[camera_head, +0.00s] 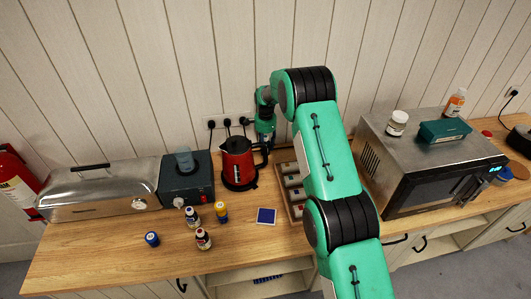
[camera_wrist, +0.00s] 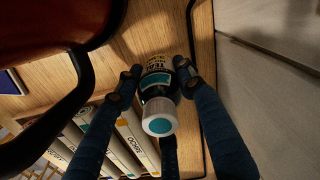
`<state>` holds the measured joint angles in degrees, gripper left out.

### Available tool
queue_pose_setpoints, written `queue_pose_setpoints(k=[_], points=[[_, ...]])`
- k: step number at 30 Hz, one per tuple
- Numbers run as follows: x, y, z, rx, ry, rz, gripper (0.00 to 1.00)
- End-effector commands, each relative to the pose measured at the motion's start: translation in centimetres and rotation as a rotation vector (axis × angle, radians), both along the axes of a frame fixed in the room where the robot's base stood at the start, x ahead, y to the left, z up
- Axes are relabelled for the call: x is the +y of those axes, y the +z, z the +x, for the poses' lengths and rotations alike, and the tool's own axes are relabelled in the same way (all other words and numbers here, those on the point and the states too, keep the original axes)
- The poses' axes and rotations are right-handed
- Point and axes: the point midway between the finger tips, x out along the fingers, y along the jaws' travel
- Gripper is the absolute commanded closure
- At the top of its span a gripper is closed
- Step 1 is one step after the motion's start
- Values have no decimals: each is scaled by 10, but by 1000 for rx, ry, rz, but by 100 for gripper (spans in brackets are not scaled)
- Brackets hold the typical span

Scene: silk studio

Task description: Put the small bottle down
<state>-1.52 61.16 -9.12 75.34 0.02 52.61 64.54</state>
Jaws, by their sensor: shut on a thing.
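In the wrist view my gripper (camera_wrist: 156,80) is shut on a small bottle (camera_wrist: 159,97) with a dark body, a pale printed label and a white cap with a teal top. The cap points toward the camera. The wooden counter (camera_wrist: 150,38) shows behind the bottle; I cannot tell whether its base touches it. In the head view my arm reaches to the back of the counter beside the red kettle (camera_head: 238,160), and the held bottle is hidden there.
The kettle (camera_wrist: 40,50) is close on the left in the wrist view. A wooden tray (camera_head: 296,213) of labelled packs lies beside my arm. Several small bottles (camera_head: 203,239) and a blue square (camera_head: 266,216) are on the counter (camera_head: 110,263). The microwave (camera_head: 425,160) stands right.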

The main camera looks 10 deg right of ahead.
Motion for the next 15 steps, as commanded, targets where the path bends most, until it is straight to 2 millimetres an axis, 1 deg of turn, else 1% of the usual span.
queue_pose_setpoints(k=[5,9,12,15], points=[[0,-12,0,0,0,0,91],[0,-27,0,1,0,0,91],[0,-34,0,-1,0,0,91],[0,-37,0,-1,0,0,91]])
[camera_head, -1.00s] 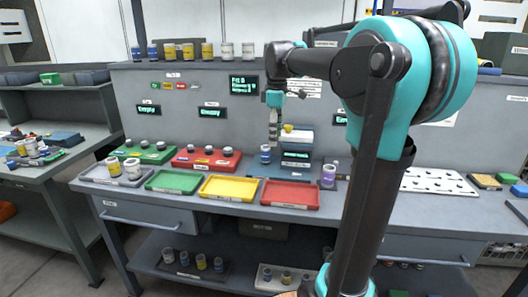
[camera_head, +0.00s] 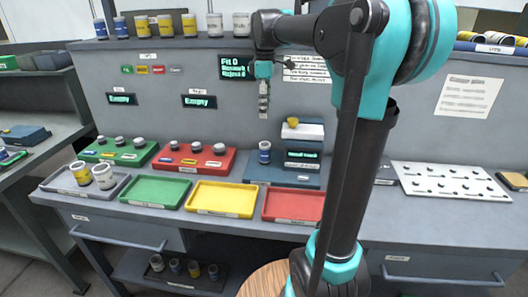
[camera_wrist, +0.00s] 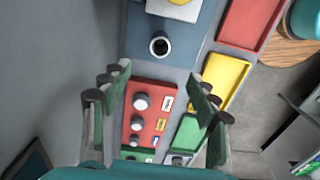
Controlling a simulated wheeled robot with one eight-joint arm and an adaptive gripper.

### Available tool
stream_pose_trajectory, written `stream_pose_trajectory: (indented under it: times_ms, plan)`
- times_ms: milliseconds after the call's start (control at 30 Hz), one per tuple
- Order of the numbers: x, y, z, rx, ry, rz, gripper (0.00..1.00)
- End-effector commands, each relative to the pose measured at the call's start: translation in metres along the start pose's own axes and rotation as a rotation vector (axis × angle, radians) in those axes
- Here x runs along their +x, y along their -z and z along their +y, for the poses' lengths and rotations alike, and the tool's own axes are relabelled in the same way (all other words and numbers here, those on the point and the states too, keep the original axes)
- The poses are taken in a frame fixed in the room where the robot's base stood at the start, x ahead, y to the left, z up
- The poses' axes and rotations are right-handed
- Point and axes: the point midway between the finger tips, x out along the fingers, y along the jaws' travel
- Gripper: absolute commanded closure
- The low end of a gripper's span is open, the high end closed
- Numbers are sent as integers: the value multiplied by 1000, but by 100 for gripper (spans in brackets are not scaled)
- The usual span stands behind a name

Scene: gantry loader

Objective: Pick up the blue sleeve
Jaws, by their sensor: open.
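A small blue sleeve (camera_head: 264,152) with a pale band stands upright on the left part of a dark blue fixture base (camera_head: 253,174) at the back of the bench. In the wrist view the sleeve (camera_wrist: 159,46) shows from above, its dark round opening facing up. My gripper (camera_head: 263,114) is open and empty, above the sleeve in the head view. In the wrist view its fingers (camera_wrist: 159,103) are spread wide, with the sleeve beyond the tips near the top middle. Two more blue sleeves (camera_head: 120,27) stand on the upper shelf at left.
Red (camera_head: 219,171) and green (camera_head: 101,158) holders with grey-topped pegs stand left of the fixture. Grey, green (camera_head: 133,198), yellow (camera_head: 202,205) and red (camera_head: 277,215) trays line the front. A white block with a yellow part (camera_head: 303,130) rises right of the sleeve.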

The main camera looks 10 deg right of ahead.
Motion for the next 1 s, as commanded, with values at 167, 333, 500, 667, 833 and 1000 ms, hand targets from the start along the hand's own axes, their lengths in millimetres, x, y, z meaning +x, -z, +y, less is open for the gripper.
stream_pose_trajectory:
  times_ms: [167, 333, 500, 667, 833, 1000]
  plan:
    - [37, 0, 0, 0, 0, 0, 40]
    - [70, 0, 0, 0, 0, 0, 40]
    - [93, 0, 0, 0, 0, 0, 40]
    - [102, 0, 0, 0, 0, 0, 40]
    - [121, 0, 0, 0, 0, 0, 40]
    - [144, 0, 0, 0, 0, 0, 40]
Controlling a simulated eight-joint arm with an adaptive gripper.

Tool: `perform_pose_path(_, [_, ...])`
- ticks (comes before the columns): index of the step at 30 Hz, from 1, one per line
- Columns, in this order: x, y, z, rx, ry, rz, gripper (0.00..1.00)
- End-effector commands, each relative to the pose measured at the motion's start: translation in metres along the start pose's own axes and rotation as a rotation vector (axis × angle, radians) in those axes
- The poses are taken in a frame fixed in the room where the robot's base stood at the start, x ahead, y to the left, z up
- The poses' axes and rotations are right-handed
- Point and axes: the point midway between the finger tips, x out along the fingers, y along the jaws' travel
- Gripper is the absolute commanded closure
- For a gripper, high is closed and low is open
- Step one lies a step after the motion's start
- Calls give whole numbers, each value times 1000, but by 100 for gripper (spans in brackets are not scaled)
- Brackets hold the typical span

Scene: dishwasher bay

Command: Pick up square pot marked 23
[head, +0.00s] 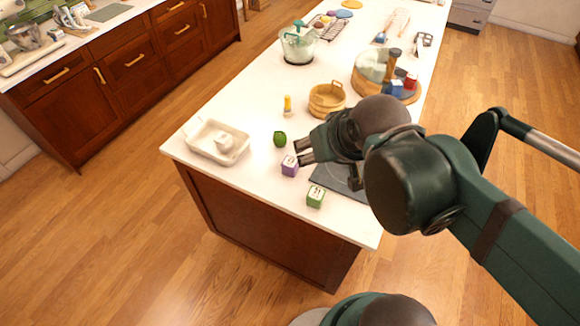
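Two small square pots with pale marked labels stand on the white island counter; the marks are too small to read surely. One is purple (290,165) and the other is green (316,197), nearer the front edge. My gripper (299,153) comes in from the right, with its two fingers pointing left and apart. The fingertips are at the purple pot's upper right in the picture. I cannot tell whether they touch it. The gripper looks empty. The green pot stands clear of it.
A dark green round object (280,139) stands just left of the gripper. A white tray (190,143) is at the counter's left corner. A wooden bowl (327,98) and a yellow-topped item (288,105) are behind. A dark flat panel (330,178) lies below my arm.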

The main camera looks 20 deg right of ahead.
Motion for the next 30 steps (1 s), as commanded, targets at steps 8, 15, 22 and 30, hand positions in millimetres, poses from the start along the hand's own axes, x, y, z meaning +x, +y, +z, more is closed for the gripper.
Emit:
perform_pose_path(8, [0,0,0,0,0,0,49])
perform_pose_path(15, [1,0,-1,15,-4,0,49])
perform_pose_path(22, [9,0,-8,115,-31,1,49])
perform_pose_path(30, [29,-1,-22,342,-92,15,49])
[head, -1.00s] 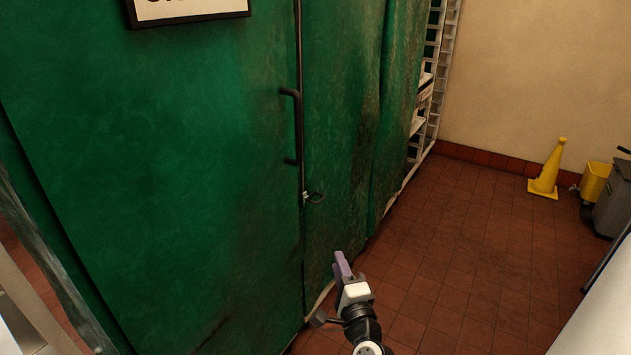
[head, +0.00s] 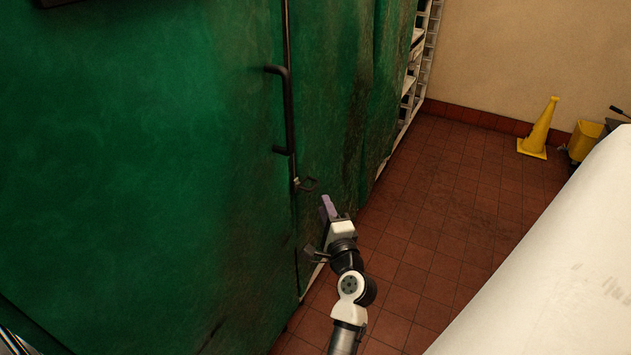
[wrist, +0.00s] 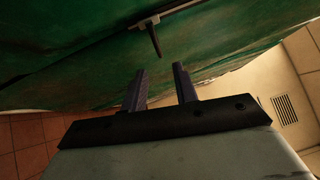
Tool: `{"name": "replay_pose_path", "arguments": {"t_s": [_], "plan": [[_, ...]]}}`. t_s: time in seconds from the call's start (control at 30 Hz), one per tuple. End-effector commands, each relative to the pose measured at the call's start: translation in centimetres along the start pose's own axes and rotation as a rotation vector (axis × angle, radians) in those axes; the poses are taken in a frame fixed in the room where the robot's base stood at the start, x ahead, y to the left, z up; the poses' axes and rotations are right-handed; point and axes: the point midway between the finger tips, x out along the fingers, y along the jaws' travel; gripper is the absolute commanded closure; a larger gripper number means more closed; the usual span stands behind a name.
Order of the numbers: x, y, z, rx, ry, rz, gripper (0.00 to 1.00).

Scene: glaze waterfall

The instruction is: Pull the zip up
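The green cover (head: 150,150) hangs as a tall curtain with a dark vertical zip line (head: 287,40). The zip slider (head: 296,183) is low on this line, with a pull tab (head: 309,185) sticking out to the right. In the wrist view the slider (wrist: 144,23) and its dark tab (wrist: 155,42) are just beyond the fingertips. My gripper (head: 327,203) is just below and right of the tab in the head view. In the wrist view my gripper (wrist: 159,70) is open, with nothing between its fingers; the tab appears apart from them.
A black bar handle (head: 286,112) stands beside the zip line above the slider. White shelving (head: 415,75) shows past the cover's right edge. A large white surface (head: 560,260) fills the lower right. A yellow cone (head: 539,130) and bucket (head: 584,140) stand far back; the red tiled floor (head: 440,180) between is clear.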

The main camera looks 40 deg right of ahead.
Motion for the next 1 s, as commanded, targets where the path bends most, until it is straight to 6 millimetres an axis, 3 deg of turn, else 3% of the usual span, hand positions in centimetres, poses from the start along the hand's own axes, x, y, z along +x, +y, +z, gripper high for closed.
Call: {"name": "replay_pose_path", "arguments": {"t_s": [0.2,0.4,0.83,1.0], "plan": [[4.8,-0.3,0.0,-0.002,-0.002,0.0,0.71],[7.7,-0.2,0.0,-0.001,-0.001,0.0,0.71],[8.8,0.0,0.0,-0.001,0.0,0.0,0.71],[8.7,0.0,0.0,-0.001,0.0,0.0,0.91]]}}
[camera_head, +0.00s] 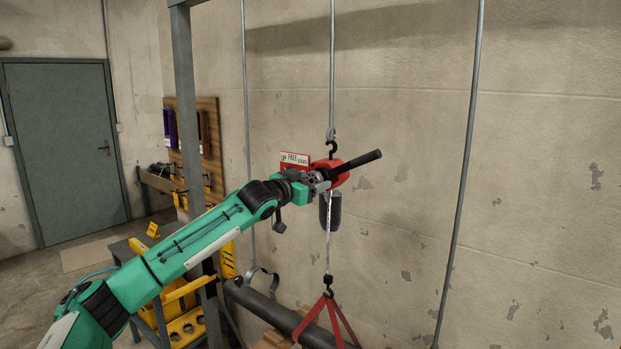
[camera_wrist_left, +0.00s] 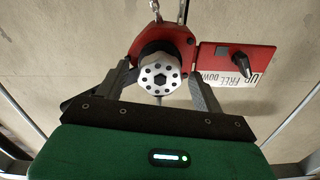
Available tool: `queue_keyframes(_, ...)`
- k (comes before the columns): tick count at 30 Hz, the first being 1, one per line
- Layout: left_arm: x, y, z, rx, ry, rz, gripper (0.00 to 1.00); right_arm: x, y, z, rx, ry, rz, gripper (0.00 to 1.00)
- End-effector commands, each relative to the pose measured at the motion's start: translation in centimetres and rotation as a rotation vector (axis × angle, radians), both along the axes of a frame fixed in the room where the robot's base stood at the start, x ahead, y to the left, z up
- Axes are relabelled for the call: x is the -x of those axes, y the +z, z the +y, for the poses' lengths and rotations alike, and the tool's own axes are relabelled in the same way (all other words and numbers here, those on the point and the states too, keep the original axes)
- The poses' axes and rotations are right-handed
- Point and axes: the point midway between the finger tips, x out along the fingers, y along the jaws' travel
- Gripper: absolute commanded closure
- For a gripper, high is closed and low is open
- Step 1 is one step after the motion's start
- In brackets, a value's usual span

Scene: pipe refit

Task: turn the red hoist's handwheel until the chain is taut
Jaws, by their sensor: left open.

*****

Your objective: Please reproduce the listing exactly from its opening line through the line that contains "<state>-1.52 61.16 -9.12", both included, with all pictures omitted.

Solution to the problem:
[camera_head, +0.00s] 
[camera_wrist, +0.00s] 
`<state>` holds the measured joint angles in degrees, gripper left out.

### Available tool
queue_pose_setpoints, written `queue_pose_setpoints(k=[_], points=[[_, ...]])`
- k: step number at 30 Hz, one per tuple
- Numbers run as follows: x, y, z, rx, ry, rz, gripper (0.00 to 1.00)
- End-effector commands, each relative to the pose measured at the motion's start: translation in centimetres and rotation as a rotation vector (axis × angle, radians), both along the axes of a frame fixed in the room where the robot's base stood at the start, x ahead, y to the left, z up
- Axes are relabelled for the call: x is the +y of those axes, y the +z, z the +x, for the poses' lengths and rotations alike, and the tool's own axes are relabelled in the same way (all other words and numbers here, those on the point and the states too, keep the original axes)
- The poses' axes and rotations are right-handed
- Point and axes: the point midway between the finger tips, x out along the fingers, y along the jaws' travel
- Gripper is the absolute commanded closure
- At the top of its span a gripper is closed
- Step 1 is one step after the motion's start
- Values have no decimals: each is scaled by 10, but by 1000 for rx, ry, rz, but by 100 for gripper (spans in brackets are not scaled)
- Brackets hold the typical span

Scene: silk studio

Task description: Put the small bottle down
<state>-1.52 61.16 -9.12 75.34 0.02 52.61 64.54</state>

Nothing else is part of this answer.